**What the task asks**
Locate the word "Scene" in the data below, then copy every line that holds it.

Items from a data source:
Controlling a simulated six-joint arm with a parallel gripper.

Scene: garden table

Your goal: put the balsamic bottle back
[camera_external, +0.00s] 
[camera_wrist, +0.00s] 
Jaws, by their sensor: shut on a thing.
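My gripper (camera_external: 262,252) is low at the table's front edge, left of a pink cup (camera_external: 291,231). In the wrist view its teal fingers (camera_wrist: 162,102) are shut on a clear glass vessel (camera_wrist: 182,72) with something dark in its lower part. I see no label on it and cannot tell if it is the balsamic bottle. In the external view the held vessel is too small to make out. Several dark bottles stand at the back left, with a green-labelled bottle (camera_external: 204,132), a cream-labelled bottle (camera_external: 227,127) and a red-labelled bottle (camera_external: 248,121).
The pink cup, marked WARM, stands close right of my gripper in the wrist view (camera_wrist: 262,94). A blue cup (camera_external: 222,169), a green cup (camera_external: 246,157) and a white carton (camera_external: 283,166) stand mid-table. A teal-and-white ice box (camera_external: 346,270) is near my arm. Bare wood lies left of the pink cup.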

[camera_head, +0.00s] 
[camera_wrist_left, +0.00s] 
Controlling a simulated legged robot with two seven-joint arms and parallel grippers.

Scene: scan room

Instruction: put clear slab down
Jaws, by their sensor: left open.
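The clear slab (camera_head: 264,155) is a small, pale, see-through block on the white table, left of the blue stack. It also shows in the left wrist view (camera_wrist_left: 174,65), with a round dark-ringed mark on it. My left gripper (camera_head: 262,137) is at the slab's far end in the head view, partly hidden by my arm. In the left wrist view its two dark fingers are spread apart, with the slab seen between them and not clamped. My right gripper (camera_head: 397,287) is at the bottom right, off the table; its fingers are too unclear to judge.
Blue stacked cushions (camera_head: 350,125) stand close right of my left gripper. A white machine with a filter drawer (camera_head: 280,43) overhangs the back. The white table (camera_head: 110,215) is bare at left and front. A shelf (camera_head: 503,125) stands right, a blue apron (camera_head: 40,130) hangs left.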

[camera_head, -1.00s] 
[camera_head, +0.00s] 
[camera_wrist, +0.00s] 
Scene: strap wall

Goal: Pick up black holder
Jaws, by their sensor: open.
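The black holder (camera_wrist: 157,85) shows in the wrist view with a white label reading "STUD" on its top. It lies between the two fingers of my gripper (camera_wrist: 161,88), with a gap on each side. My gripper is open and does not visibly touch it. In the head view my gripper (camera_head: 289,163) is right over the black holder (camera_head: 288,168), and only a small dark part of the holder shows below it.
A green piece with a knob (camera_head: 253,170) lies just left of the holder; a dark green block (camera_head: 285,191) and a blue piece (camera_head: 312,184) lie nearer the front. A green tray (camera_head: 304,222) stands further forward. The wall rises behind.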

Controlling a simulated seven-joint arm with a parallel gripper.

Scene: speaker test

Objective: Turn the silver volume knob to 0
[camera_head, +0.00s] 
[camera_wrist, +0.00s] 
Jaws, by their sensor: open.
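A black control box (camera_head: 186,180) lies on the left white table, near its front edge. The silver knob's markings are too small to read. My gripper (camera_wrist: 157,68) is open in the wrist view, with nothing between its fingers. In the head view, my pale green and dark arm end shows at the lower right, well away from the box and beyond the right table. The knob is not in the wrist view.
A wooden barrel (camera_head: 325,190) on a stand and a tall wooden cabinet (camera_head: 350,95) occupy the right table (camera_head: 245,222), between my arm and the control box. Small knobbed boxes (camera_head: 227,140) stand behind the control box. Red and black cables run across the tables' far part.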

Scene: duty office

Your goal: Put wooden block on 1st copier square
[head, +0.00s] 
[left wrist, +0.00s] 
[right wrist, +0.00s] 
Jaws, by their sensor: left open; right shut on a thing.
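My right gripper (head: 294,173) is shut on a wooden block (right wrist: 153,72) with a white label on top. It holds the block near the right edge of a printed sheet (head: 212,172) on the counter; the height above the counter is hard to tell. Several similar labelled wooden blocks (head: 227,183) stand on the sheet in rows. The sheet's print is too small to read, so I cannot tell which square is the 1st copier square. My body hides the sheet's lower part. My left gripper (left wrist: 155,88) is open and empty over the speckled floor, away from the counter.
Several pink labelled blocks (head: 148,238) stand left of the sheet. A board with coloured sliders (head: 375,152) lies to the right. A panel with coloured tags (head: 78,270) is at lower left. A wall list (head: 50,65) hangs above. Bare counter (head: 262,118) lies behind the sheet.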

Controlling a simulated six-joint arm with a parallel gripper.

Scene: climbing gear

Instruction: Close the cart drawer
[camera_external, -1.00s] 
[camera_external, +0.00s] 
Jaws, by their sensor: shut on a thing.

**Exercise answer**
Scene: garden table
Scene: scan room
Scene: strap wall
Scene: speaker test
Scene: duty office
Scene: climbing gear

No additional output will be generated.